### What the task asks
Scan the records below for the line containing "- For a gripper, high" and the line containing "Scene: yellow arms". Copy both, plus every line between, exactly.

### Source data
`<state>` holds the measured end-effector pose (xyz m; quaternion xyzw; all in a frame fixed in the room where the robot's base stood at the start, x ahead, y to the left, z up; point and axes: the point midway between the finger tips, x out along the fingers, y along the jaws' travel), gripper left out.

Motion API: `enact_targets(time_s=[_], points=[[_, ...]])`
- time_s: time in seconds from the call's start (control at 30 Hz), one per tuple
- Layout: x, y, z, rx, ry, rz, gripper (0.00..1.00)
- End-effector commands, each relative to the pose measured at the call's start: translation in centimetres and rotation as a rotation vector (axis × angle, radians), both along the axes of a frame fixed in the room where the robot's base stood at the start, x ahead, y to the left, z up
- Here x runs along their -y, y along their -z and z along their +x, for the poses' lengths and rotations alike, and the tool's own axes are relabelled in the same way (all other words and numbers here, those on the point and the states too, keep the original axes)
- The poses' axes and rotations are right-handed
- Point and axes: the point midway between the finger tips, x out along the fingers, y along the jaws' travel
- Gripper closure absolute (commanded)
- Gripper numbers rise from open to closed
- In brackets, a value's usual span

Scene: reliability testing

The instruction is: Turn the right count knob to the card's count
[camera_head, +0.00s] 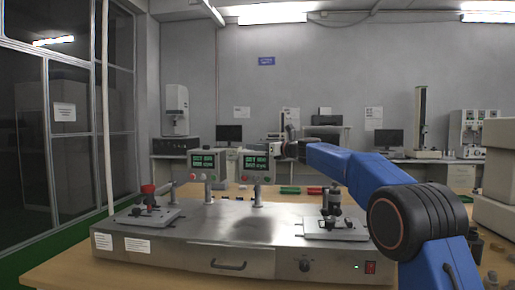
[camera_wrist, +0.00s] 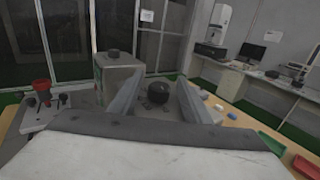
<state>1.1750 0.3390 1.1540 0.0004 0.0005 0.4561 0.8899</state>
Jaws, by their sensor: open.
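The right counter box (camera_head: 256,166) stands on a post on the steel tester, its screen lit with green digits too small to read. My gripper (camera_head: 277,148) is at the upper right of this box in the head view. In the wrist view my gripper (camera_wrist: 160,75) is open, with a dark round knob (camera_wrist: 158,93) between its two fingers. I cannot tell whether the fingers touch it. A left counter box (camera_head: 208,164) stands beside it; in the wrist view a grey box (camera_wrist: 120,74) has a dark knob on top. White labels (camera_head: 103,241) on the tester's front are unreadable; I cannot pick out the card.
The steel tester (camera_head: 190,262) has a drawer handle, a front dial (camera_head: 305,265) and a red switch (camera_head: 370,267). A red-topped fixture (camera_head: 148,190) stands at left, a metal fixture (camera_head: 331,205) at right. A green tray (camera_head: 290,190) and a red tray (camera_wrist: 306,166) lie behind.

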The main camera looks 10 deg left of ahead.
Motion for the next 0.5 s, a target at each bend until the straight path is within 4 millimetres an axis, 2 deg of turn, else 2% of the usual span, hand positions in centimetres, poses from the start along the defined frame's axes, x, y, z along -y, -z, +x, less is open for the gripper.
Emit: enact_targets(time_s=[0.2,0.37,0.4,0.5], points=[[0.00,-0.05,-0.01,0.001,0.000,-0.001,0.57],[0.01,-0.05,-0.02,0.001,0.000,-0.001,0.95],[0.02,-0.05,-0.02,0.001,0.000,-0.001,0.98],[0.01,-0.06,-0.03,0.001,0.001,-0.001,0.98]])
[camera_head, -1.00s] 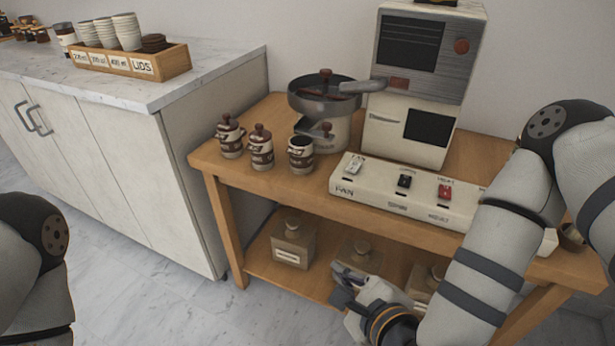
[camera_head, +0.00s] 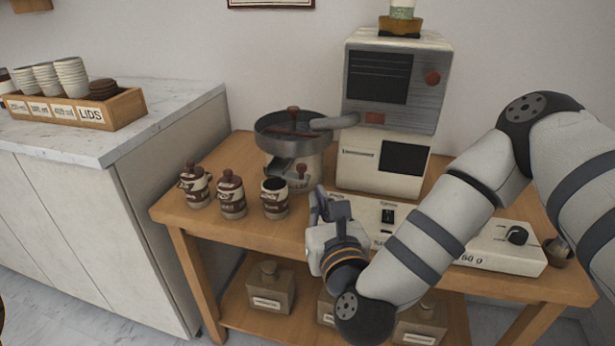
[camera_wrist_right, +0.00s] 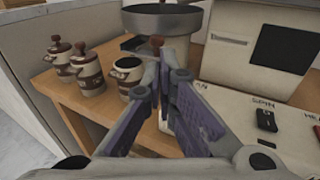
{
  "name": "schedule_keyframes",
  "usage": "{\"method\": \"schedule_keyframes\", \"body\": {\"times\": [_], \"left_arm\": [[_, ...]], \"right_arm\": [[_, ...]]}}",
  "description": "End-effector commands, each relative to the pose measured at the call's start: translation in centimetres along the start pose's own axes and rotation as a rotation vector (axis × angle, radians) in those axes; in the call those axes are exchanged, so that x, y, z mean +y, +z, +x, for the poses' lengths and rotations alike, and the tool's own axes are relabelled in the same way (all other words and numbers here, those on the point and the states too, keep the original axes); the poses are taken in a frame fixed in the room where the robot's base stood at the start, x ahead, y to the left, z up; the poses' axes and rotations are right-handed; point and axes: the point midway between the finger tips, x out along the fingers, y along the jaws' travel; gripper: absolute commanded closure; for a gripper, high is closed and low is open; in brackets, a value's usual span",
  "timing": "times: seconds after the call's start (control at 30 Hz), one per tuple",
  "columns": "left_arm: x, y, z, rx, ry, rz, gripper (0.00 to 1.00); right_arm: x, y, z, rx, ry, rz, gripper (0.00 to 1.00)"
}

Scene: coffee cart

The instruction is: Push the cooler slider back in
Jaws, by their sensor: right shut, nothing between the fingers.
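The cooler is a round dark metal pan (camera_head: 293,133) on a pale cylinder, standing on the wooden cart. Its slider (camera_head: 283,163) sticks out at the front below the pan, with a brown knob (camera_head: 302,170) on it. My right gripper (camera_head: 322,198) is shut and empty, in front and slightly right of the slider, apart from it in the picture. In the right wrist view the shut fingers (camera_wrist_right: 165,75) point toward the cooler; the knob (camera_wrist_right: 157,42) shows just beyond their tips, and they hide most of the slider. My left gripper is out of view.
Several brown-and-cream canisters (camera_head: 231,194) stand left of the gripper. A marble counter (camera_head: 160,115) is at the left.

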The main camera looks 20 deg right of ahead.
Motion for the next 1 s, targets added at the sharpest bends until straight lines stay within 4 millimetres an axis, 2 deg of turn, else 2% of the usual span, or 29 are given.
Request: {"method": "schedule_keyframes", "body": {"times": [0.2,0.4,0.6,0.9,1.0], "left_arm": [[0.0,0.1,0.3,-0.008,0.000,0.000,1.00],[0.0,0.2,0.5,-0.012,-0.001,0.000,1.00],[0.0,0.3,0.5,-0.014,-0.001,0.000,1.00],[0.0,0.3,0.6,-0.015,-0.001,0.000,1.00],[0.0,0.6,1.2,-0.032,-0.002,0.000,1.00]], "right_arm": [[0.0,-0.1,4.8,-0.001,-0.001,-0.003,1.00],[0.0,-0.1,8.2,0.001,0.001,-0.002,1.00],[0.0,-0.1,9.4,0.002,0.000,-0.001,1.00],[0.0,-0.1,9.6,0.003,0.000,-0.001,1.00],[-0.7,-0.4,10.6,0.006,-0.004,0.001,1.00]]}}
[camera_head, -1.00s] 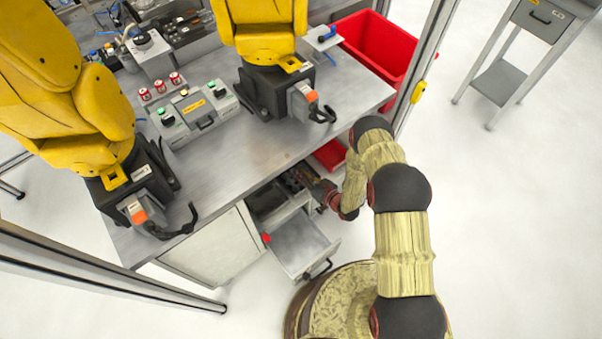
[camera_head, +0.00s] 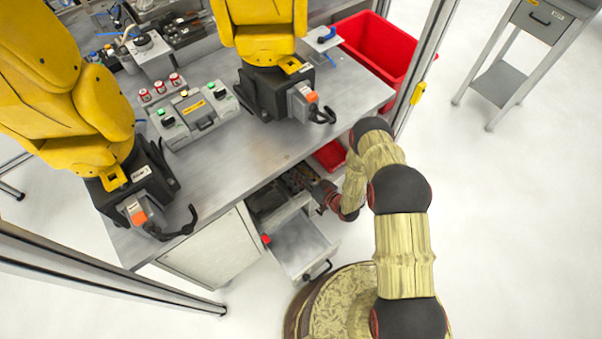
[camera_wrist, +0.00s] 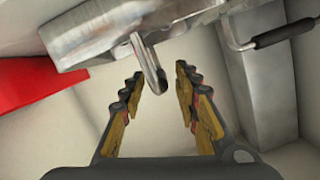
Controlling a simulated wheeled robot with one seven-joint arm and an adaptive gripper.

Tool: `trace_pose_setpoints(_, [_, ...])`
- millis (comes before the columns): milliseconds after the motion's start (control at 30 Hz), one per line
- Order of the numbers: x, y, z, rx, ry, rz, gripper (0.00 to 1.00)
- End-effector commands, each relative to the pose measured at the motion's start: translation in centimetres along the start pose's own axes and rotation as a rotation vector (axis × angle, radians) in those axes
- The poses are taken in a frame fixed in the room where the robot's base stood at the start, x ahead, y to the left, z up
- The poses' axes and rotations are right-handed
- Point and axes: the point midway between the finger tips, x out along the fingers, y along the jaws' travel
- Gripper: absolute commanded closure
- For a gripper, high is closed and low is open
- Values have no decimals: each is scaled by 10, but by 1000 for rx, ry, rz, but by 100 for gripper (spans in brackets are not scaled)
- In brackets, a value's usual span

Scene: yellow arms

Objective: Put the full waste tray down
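The handle hangs in line with the gap between the fingers. In the head view, my wrist reaches under the table edge beside the open drawer, and the fingers are hard to make out there.
The open drawer (camera_head: 300,250) sticks out below the table (camera_head: 235,165). A red bin (camera_head: 329,154) is under the table and a larger red bin (camera_head: 375,45) behind it. Yellow arms stand on the table. Open floor (camera_head: 520,220) lies at right.

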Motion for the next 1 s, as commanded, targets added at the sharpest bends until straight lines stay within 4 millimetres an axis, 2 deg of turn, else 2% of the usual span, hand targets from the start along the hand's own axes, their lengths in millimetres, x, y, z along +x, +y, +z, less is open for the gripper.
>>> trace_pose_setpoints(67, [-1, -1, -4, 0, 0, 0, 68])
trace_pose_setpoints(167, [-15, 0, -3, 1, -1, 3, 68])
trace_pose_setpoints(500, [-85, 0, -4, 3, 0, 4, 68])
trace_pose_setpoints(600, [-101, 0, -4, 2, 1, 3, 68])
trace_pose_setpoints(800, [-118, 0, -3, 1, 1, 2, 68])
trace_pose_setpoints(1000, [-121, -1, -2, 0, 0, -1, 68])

### Task response
- For a gripper, high is closed and low is open
- Values have no decimals: each is scaled by 10, but by 1000 for rx, ry, rz, but by 100 for gripper (spans in brackets are not scaled)
- In brackets, a value's usual span

Scene: yellow arms

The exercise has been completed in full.